I would like to travel in a time machine to the 1940s and 1950s to get a real picture of office life.

I know there were no copy machines or Keurigs, but were there as many cry babies? Did people know the difference between office and home?

As a woman, I have recognized a huge component which may have been left out of the feminist movement: Office Education for Women

The same women who paint the picture of being 9-5 superwomen, will often quiver chin in meetings and cry in the bathroom or in front of you over the most stupid issues.

There are many women currently in the workforce with the inability to differentiate between work and home. This can manifest itself by talking to their coworkers like they are children, acting like they are the office mother, and crying if they get their feelings hurt (picture your mom after a really bad rumble with the kiddos).

There is not one person in the world who does not have a bad day, but dear God, let’s man up.
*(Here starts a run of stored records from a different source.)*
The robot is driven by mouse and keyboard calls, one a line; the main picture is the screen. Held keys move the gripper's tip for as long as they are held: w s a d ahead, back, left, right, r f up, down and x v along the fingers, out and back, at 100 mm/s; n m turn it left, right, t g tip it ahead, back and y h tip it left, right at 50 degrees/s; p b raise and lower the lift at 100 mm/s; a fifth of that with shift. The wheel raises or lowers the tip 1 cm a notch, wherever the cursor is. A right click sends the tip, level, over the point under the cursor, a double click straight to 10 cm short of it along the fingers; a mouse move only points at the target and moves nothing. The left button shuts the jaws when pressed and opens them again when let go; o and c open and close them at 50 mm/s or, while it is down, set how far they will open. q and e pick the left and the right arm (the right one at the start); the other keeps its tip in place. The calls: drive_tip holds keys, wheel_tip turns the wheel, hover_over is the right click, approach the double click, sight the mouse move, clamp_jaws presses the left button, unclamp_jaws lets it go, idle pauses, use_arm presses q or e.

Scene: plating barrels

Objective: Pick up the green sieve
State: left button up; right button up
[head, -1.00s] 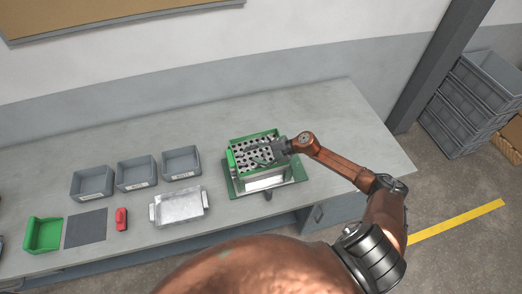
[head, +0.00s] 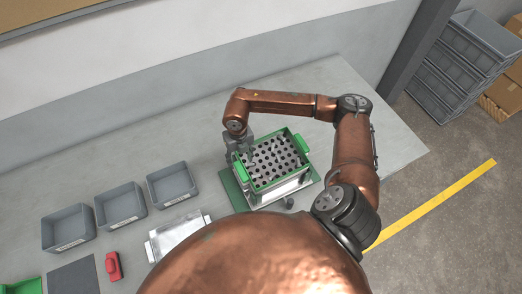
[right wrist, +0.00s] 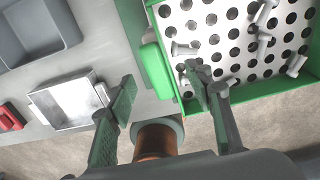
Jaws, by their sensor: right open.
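The green sieve (head: 282,158), a green-rimmed box with a perforated pale floor, sits on a metal box on a green base plate (head: 234,194). Its floor also shows in the right wrist view (right wrist: 237,62) with several small metal parts on it. It has a green handle at each end. My right gripper (head: 245,150) is open at the left handle. In the right wrist view the open fingers (right wrist: 162,95) point toward that handle (right wrist: 155,70), one on each side of it; I cannot tell whether they touch it. My left gripper is not in view.
Grey bins (head: 120,204) stand in a row left of the sieve. A metal tray (head: 176,236), a red object (head: 113,266) and a dark mat (head: 73,277) lie in front of them. The bench behind the sieve is clear. Stacked grey crates (head: 462,62) stand on the floor at right.

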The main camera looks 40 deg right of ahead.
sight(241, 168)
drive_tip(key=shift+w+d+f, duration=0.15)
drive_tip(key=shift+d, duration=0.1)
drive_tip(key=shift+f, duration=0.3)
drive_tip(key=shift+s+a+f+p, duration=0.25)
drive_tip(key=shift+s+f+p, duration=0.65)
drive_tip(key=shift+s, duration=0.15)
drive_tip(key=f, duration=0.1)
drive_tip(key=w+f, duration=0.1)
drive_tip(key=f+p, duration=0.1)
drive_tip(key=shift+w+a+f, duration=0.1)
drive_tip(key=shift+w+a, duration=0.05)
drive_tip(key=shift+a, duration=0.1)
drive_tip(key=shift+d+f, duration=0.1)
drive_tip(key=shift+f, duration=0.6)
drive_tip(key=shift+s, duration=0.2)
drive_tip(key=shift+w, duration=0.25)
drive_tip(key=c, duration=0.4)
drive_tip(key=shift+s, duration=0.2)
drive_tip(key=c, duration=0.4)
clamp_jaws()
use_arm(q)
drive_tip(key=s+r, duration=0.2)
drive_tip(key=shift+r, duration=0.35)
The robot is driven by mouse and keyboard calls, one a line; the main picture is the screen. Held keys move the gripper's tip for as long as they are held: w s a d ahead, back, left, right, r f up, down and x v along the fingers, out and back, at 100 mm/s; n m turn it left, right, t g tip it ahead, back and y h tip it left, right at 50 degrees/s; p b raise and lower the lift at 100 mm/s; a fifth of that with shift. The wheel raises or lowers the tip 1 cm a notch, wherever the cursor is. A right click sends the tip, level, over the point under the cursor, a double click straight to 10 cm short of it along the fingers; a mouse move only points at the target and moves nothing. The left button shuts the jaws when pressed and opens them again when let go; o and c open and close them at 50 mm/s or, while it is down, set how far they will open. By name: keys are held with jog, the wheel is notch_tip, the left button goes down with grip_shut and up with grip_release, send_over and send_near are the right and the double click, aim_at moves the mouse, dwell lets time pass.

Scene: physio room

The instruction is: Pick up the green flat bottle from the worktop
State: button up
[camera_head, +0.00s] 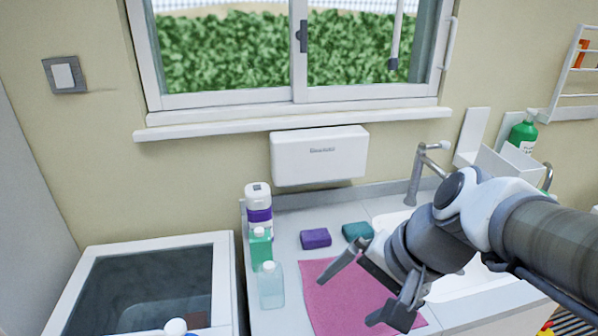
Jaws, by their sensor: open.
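A green flat bottle (260,248) with a pale cap stands upright at the left edge of the worktop (287,222). A white and purple bottle (258,205) stands right behind it, and a clear pale-blue bottle (271,290) stands in front, partly covering its lower part. My gripper (347,301) is open and empty. It reaches in from the right over the pink cloth, to the right of the bottles and apart from them.
A purple sponge (316,238) and a teal sponge (357,231) lie behind the pink cloth (340,299). A tap (416,175) and sink (447,288) are at right. A wall rack holds another green bottle (523,135). A glass-topped unit (100,255) stands left.

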Embrace the following concepts to enhance the workflow:

  • You did not birth anyone or anything here
  • You are not married to anyone here
  • You do not live here
  • You do not own this place

Embracing these office concepts should make it easier to avoid crying in the bathroom when your coworkers tell you to be at meetings on time, please do not interrupt them, and to stop rearranging things in their office space, and any other office issue which may arise.

Working through these common sense principles will also help you manage change in your place of business.  Think about it, do you go in any business that looks and operates exactly like it did 25 years ago? Hell No.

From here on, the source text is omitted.